Similarly, our pristine rural communities are the compelling reason we live where we live.  Just short of the English formal gardenscape, complete with boxwood hedgerows, pruned, barely escaping their lives; our rural environs of trimmed, tamed, symmetrical landscape, collectively make up the pretty place that we identify as home.

Without this primarily German and French atavistic attempt to perfect nature, to domesticate, prune, sweep, polish, and control it, we wouldn’t want to live where we live.  In fact, the few properties in our communities owned by people without the overwhelmingly contrary tendency to tidy-up or pretty-up their parcels are misunderstood, at least; fastidiousness, not running in their ancestral-line.

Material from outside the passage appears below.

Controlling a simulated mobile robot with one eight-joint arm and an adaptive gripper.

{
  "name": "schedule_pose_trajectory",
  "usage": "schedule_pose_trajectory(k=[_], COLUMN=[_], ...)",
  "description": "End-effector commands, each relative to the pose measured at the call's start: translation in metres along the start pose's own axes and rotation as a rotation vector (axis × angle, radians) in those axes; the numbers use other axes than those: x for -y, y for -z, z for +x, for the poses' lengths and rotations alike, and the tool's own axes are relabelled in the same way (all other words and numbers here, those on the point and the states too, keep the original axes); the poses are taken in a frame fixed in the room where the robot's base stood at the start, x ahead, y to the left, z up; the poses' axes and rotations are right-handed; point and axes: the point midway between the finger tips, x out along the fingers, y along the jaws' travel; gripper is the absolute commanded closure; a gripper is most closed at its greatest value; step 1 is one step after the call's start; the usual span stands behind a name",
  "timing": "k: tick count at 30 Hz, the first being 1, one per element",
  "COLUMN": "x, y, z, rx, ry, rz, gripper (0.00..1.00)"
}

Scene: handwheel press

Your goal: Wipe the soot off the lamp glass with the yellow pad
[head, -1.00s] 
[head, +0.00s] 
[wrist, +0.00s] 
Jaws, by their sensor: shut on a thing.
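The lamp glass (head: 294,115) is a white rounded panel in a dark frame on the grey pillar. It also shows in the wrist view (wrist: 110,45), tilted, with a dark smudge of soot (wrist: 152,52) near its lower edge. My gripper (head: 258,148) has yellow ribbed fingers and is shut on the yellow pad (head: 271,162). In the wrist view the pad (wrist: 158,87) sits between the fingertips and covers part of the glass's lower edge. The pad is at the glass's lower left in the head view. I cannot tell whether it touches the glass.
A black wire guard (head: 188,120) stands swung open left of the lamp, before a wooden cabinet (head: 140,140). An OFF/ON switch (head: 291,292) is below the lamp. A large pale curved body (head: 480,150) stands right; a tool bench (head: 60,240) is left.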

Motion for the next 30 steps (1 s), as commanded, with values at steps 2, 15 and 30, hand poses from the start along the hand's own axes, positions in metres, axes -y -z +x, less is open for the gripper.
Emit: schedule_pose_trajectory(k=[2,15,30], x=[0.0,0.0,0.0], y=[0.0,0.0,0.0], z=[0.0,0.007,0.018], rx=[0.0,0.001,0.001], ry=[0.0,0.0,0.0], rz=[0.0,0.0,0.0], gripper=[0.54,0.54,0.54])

However, there is for me, a constant entreaty from the woods – an invitation from nature that begs me to temporarily leave the mimicry of my cushy neighboring community for its more unknown offerings.  And, when I can’t accept the call to nature, I feel unbalanced – like an essential nutrient is missing from my diet.

There is something about those entwined vines/branches, which I call “twisted sisters,” that I run across in the woods, that make my heart leap a little bit when I see them.  What is it about those twisted apparitions that are surely mistakes or flukes of nature, but just as surely send comfort to my core and balance to my soul?

Maybe it’s because they’re already twisted – misshapen, irregular, bent and mangled.  They therefore pose no expectation of perfection from me.  They’re fixed, finished, albeit imperfectly.

Natural curves in the landscape are much more interesting to me than the straight lines of human-made structures.  Is there anything linear in nature – without bumps, bends, circles, winding, combined, unanticipated, multi-directional?

My dad, an old-school carpenter, helped to build the house of my oldest brother.  As I recall – and I’ve been wrong before, so don’t quote me – Bill insisted on building his garage at an angle to the house.  Also, as I recall, my dad told Bill that if it wasn’t square, it wasn’t right and it would never work.  Witness – my brother’s angled garage, which works just fine, to my knowledge.

Similarly, I’m not a fan of ultra-modern architecture in homes – the style leaves me cold.  This might have to do with the lack of fluid chaos, disorder, unplanned, asymmetry of the warm, natural world.  Or, it might be that ultra-modern design utilizes little wood, stone, or plant material, the stuff of the forest, preferring glass, metal, and human technology for its aesthetic.

Nary a braided or tangled texture would be found in an ultra-modern human being’s environment.  Me and my “twisted sisters” may live in a modern world and I’ve adapted to and even enjoy a bit of metal, glass, and a lot of technology in my home, but the woods are never far away.